— Start —

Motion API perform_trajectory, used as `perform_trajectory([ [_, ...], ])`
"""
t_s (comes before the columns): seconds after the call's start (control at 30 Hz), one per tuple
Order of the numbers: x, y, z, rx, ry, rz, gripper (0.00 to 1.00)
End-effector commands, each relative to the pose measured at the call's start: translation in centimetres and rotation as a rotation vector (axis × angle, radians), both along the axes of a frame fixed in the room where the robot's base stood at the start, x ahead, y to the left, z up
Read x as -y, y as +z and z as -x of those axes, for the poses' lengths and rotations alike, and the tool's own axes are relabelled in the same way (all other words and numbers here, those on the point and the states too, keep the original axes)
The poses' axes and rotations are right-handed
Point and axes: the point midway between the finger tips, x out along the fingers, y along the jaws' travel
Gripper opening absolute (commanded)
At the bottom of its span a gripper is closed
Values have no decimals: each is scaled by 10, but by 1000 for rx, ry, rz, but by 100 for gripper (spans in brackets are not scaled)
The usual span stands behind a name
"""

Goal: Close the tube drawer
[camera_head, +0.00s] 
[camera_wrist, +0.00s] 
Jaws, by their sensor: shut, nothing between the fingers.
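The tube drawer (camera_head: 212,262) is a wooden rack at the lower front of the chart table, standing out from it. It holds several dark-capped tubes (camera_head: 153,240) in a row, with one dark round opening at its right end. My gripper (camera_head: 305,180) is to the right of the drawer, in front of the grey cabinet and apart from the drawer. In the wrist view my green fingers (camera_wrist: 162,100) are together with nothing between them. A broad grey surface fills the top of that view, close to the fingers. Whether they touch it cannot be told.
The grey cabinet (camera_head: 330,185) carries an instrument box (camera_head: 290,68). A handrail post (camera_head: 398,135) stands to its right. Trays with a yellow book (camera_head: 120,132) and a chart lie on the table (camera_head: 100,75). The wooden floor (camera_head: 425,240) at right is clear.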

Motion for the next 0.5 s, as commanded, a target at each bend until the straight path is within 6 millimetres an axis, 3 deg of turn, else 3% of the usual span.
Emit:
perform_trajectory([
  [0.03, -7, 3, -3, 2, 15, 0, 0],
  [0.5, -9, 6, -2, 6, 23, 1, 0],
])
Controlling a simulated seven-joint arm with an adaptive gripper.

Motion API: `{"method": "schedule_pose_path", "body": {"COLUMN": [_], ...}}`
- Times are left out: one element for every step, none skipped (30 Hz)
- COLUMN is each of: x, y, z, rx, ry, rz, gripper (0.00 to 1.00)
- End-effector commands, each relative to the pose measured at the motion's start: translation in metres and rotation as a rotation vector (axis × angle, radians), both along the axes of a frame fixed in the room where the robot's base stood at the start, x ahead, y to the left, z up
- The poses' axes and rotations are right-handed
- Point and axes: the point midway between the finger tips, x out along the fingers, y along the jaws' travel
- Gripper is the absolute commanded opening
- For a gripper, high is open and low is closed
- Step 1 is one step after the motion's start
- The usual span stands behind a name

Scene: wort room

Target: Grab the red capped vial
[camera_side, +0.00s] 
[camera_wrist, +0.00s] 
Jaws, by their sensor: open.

— End —

REQUEST:
Make an exact copy of the listing, including every line.

ANSWER TO THIS TASK:
Motion API perform_trajectory, used as `perform_trajectory([ [_, ...], ])`
"""
t_s (comes before the columns): seconds after the call's start (control at 30 Hz), one per tuple
Order of the numbers: x, y, z, rx, ry, rz, gripper (0.00 to 1.00)
End-effector commands, each relative to the pose measured at the call's start: translation in centimetres and rotation as a rotation vector (axis × angle, radians), both along the axes of a frame fixed in the room where the robot's base stood at the start, x ahead, y to the left, z up
Read x as -y, y as +z and z as -x of those axes, for the poses' lengths and rotations alike, and the tool's own axes are relabelled in the same way (all other words and numbers here, those on the point and the states too, keep the original axes)
The poses' axes and rotations are right-handed
Point and axes: the point midway between the finger tips, x out along the fingers, y along the jaws' travel
Gripper opening absolute (commanded)
At the bottom of its span a gripper is closed
Values have no decimals: each is scaled by 10, but by 1000 for rx, ry, rz, but by 100 for gripper (spans in brackets are not scaled)
The usual span stands behind a name
"""

Goal: Close the tube drawer
[camera_head, +0.00s] 
[camera_wrist, +0.00s] 
Jaws, by their sensor: shut, nothing between the fingers.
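The tube drawer (camera_head: 212,262) is a wooden rack at the lower front of the chart table, standing out from it. It holds several dark-capped tubes (camera_head: 153,240) in a row, with one dark round opening at its right end. My gripper (camera_head: 305,180) is to the right of the drawer, in front of the grey cabinet and apart from the drawer. In the wrist view my green fingers (camera_wrist: 162,100) are together with nothing between them. A broad grey surface fills the top of that view, close to the fingers. Whether they touch it cannot be told.
The grey cabinet (camera_head: 330,185) carries an instrument box (camera_head: 290,68). A handrail post (camera_head: 398,135) stands to its right. Trays with a yellow book (camera_head: 120,132) and a chart lie on the table (camera_head: 100,75). The wooden floor (camera_head: 425,240) at right is clear.

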Motion for the next 0.5 s, as commanded, a target at each bend until the straight path is within 6 millimetres an axis, 3 deg of turn, else 3% of the usual span.
Emit:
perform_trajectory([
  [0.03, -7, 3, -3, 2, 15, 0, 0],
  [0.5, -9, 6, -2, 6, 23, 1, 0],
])
Controlling a simulated seven-joint arm with an adaptive gripper.

Motion API: `{"method": "schedule_pose_path", "body": {"COLUMN": [_], ...}}`
- Times are left out: one element for every step, none skipped (30 Hz)
- COLUMN is each of: x, y, z, rx, ry, rz, gripper (0.00 to 1.00)
- End-effector commands, each relative to the pose measured at the motion's start: translation in metres and rotation as a rotation vector (axis × angle, radians), both along the axes of a frame fixed in the room where the robot's base stood at the start, x ahead, y to the left, z up
- The poses' axes and rotations are right-handed
- Point and axes: the point midway between the finger tips, x out along the fingers, y along the jaws' travel
- Gripper is the absolute commanded opening
- For a gripper, high is open and low is closed
- Step 1 is one step after the motion's start
- The usual span stands behind a name

Scene: wort room

Target: Grab the red capped vial
[camera_side, +0.00s] 
[camera_wrist, +0.00s] 
Jaws, by their sensor: open.

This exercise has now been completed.